Data section:
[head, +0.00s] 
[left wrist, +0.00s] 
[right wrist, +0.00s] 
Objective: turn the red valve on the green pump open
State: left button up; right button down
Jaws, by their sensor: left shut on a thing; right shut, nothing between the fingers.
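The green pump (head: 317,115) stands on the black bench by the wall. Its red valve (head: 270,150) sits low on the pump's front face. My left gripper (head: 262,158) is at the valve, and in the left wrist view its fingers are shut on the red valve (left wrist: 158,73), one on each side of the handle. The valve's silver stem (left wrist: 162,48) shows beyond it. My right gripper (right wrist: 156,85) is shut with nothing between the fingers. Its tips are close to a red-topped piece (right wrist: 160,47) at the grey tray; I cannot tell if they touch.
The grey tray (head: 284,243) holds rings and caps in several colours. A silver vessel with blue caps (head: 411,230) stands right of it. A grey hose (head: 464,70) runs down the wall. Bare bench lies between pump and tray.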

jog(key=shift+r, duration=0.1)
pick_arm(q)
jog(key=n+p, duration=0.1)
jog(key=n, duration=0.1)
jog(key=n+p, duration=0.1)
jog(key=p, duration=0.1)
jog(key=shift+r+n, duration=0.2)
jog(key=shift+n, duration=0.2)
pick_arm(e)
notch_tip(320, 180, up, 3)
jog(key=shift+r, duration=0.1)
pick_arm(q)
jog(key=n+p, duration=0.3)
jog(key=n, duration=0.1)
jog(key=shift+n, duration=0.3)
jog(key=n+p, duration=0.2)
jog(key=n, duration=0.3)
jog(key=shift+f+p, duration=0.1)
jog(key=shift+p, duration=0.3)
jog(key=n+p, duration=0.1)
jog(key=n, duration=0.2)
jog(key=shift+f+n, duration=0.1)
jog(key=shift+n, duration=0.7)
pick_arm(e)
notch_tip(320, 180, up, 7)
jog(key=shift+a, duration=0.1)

Exercise prompt: Recopy all the lines exactly as they appear.

Result:
[head, +0.00s] 
[left wrist, +0.00s] 
[right wrist, +0.00s] 
Objective: turn the red valve on the green pump open
State: left button up; right button down
Jaws, by their sensor: left shut on a thing; right shut, nothing between the fingers.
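The green pump (head: 317,115) stands on the black bench by the wall. Its red valve (head: 270,150) sits low on the pump's front face. My left gripper (head: 262,158) is at the valve, and in the left wrist view its fingers are shut on the red valve (left wrist: 158,73), one on each side of the handle. The valve's silver stem (left wrist: 162,48) shows beyond it. My right gripper (right wrist: 156,85) is shut with nothing between the fingers. Its tips are close to a red-topped piece (right wrist: 160,47) at the grey tray; I cannot tell if they touch.
The grey tray (head: 284,243) holds rings and caps in several colours. A silver vessel with blue caps (head: 411,230) stands right of it. A grey hose (head: 464,70) runs down the wall. Bare bench lies between pump and tray.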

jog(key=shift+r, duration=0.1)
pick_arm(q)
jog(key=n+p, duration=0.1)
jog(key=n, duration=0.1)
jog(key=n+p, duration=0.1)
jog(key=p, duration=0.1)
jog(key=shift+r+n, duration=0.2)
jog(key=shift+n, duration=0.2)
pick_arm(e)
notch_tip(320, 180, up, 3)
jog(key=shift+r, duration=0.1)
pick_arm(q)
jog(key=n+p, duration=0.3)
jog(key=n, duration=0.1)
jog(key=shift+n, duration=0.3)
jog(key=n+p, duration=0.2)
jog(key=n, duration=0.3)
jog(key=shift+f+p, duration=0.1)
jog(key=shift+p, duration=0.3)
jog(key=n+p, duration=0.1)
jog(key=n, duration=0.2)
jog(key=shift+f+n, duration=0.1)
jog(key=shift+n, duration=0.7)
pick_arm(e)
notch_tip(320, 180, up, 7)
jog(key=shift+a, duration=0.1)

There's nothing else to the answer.